Comment 1 Abhijith Das 2008-03-24 03:32:50 UTC

I'm using the same bits that you're using (only that I've got rhel and I'm not
using xen). I've tried a few things (including leaving the fs alone), but
haven't been able to reproduce this problem.

a) Is it possible for you to hit this on a freshly gfs2.mkfs'ed filesystem? Can
you hit it on a standalone (mkfs'ed with -p lock_nolock) gfs2?

b) What operations do you run until you hit this BUG? The second stacktrace you
posted starts with an unlink operation, but the first one comes from
gfs2_quotad. (These may to two similar bugs)

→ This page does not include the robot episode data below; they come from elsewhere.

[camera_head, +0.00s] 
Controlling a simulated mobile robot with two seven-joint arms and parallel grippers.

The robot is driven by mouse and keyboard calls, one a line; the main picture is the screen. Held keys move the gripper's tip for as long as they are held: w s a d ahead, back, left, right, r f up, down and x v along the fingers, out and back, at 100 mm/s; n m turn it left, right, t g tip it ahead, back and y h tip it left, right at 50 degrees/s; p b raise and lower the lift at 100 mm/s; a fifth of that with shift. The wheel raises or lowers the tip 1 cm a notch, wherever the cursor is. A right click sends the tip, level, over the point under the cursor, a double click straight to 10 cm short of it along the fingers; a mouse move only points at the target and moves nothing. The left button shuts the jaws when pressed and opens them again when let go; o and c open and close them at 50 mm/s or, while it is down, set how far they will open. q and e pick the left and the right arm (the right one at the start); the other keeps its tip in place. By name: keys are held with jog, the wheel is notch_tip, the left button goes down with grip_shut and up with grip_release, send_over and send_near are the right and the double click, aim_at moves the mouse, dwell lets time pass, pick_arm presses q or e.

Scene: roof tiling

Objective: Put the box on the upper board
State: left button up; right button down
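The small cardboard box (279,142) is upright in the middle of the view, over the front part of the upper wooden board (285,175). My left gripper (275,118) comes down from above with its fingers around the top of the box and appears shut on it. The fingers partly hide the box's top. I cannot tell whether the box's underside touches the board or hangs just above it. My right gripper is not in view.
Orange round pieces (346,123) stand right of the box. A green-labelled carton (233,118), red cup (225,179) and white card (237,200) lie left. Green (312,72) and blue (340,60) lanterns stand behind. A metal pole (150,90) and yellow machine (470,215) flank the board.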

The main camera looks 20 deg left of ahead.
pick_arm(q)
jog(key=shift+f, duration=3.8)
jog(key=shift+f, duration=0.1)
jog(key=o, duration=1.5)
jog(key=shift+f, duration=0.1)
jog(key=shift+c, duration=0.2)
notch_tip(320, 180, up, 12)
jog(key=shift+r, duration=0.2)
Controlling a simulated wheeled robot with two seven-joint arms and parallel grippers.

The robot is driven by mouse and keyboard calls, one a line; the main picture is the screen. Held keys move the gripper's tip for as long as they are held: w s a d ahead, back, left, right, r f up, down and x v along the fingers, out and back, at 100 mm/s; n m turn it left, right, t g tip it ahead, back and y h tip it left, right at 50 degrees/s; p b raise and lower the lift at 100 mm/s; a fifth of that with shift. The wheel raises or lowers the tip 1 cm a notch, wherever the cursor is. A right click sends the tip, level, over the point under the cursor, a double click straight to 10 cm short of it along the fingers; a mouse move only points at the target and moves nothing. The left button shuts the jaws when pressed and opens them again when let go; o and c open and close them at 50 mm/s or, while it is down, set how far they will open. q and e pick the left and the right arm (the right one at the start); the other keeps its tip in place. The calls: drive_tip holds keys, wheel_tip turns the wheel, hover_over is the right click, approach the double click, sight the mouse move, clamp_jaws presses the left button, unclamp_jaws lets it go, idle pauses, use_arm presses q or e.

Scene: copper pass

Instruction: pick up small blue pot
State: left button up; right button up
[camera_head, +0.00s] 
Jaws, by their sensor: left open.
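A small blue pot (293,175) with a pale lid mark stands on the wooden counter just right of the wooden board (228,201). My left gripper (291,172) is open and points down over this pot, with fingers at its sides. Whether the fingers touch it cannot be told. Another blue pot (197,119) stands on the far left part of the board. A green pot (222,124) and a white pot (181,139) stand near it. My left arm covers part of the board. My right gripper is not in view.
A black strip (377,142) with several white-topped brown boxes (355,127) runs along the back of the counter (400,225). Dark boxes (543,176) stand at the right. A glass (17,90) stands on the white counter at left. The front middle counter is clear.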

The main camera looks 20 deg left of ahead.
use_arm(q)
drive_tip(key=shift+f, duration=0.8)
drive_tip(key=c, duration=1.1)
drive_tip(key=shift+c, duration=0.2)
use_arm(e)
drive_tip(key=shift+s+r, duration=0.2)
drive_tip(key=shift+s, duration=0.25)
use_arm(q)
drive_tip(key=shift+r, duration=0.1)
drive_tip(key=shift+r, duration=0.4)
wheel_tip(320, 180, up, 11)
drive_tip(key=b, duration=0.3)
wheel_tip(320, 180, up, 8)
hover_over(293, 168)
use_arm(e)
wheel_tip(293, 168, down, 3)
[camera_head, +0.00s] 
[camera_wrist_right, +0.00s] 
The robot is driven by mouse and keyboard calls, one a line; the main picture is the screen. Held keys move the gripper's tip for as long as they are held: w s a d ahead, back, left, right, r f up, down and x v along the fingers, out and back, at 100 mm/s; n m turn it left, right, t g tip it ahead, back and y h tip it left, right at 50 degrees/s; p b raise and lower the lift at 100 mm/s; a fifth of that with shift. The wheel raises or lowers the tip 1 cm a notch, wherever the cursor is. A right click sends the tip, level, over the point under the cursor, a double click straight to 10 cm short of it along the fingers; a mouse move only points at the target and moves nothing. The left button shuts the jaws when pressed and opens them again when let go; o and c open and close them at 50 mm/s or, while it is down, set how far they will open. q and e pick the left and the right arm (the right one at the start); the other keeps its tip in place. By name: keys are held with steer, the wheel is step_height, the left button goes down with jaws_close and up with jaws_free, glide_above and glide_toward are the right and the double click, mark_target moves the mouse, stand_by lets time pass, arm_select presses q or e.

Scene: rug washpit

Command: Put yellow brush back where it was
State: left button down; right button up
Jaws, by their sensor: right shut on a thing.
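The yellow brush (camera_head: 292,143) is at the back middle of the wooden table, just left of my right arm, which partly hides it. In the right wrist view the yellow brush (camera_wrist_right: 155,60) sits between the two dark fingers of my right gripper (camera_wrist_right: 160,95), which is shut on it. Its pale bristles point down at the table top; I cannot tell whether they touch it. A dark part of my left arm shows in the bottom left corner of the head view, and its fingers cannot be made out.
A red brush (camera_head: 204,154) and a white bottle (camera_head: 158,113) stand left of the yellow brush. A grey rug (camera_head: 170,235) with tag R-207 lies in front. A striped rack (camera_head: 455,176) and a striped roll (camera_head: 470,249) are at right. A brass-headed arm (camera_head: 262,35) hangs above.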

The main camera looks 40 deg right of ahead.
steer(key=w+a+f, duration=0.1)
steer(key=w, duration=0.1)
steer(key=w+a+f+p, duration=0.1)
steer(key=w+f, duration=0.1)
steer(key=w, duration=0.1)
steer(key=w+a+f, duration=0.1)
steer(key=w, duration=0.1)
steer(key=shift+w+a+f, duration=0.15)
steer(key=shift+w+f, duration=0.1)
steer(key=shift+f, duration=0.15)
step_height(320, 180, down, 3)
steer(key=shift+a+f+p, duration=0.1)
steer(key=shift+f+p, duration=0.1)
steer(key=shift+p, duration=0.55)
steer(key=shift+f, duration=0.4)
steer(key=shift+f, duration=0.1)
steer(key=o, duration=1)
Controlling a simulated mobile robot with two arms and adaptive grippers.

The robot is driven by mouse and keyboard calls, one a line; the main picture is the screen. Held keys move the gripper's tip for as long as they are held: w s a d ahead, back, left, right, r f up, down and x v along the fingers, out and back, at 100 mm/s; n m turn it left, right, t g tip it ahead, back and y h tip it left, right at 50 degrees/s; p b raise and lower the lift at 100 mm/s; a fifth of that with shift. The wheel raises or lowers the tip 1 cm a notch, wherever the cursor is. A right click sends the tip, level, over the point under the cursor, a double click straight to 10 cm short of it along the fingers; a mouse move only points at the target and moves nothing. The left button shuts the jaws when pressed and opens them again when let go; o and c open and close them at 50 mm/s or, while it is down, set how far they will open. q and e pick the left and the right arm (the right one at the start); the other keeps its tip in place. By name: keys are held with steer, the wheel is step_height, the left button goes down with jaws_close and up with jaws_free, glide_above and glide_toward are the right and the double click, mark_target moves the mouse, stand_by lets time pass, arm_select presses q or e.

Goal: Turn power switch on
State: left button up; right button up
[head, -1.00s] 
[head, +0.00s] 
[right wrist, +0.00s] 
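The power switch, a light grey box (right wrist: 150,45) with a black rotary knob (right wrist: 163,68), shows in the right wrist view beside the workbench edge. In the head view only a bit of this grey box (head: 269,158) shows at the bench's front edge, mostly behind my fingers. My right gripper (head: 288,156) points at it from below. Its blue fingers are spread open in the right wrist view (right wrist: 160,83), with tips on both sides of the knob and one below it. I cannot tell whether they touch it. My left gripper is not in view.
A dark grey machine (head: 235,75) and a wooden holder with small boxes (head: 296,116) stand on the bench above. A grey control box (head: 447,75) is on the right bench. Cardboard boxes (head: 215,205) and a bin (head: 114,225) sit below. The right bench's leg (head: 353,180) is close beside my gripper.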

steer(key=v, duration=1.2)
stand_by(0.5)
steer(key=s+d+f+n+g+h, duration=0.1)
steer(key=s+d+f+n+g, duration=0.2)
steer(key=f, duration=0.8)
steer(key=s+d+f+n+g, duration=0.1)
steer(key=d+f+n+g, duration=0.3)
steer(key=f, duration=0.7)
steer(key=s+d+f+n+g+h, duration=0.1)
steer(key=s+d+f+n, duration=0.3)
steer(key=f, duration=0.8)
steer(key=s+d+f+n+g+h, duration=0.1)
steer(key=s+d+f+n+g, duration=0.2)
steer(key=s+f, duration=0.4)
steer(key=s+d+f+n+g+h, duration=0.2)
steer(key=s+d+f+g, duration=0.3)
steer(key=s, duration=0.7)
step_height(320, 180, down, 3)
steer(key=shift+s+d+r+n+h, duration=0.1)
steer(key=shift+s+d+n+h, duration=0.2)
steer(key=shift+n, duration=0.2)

I'll try to reproduce this and figure out what's going on, but it'd be ideal if
you can hit it reliably and share the steps.

Thanks!

Comment 2 Maurizio Rottin 2008-03-25 10:15:05 UTC

Hi, i went back to gfs(even if slower), and i have no more spare server to try now.

Anyway, can the problem be xen? i never tried without xen, but i saw this bug
trace a lot of times during one week. Can that be related to xen or some
hardware i am using?

a) the second trace is from a freshly made gfs2.mkfs, but never tried with
lock_nolock. I remember that this happened often and also with only one node
mounting the filesystem.
The first trace is from a filesystem mounted with quota=on, but never
initialized by me.


b) actually i did nothing. I believed the problem was the clusterfs.sh script,
so i mounted the fs manually, but the problem was still there.

Comment 4 Steve Whitehouse 2008-06-30 11:44:30 UTC

The glock code for RHEL 5.2 and up has been extensively cleaned up, so that it's
very unlikely that this still applies to more recent kernels. Please upsgrade
and let us know if its still a problem.

Comment 5 Maurizio Rottin 2008-06-30 19:09:26 UTC

i'm very busy right now and i must setup the same environment, i believe i'll be
able to recreate the scenario in the next week, please wait until then.
thank you.

Comment 6 Steve Whitehouse 2008-07-09 13:55:16 UTC

Its not a problem if you can't look at this right away, but we need to leave the
bug in NEEDINFO in the mean time so that it doesn't mess up our stats.

Comment 8 Steve Whitehouse 2008-11-20 16:05:32 UTC

This was originally reported against Centos 5.1, since that code is very old indeed, I'd be very surprised if this bug still exists. I've not seen anything similar reported recently.

If we don't hear any more information in the next few weeks, we'll close this bug as cannot reproduce.